Silva e Luna detalha a VEJA como Bolsonaro tentou intervir na Petrobras
Depois de uma demissão constrangedora, o general revela em entrevista exclusiva o histórico de pressões do presidente da República na empresa
Os últimos dias do general Joaquim Silva e Luna no posto de presidente da Petrobras têm transcorrido em um escritório a algumas quadras de distância do monumental edifício em estilo brutalista que serve de sede da empresa na Avenida Chile, no centro do Rio de Janeiro.

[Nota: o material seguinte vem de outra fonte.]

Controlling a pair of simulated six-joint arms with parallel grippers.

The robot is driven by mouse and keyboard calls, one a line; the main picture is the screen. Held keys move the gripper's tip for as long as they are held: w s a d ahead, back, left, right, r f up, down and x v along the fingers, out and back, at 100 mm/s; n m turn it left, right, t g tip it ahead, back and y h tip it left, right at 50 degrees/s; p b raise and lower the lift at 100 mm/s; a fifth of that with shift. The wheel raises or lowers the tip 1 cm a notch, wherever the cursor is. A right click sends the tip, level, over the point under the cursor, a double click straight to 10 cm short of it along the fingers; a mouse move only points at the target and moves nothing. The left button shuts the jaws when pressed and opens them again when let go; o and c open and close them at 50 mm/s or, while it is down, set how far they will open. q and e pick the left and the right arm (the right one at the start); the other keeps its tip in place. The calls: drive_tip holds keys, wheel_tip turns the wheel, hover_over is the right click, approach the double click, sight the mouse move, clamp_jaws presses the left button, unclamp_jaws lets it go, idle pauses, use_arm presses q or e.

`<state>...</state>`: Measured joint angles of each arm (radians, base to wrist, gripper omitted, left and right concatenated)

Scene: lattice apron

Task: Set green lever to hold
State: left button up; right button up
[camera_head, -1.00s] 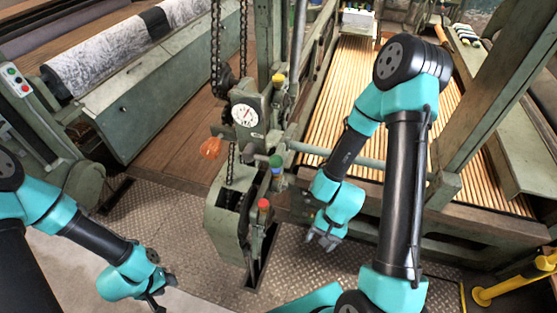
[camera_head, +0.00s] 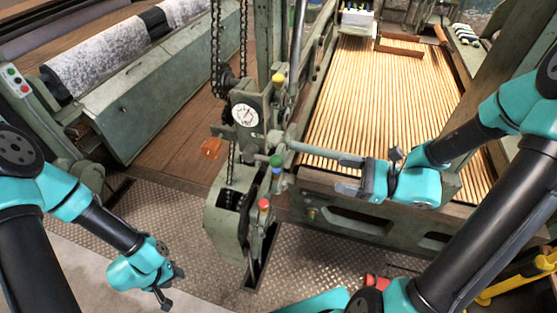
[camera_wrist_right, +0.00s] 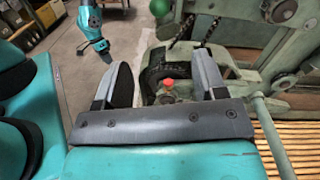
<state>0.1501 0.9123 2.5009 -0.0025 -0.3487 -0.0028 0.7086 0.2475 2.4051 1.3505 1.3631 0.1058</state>
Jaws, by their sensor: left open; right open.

Uma grande reforma, que Silva e Luna não verá concluída, provocou a mudança para um segundo prédio da companhia nos arredores. Foi lá, em uma sala do último andar com vista para a Baía de Guanabara e para a sede histórica, que o general recém-demitido pelo presidente Jair Bolsonaro recebeu a reportagem de VEJA para uma entrevista emocionada e em tom de desabafo na terça-feira 29. Um dia antes, ele havia atendido a um telefonema do ministro de Minas e Energia, Bento Albuquerque, quando se preparava para ir a Brasília, e recebido uma notícia que já esperava havia dias. A surpresa, no caso, estava nos detalhes de como se daria a operação para seu afastamento do cargo. Seu nome seria retirado da ata para a renovação do conselho de administração da empresa, o que na prática significa que ele não ocupará mais a presidência da petroleira. Tal ritual burocrático deve acontecer no dia 13 de abril. Até lá, ele segue no posto.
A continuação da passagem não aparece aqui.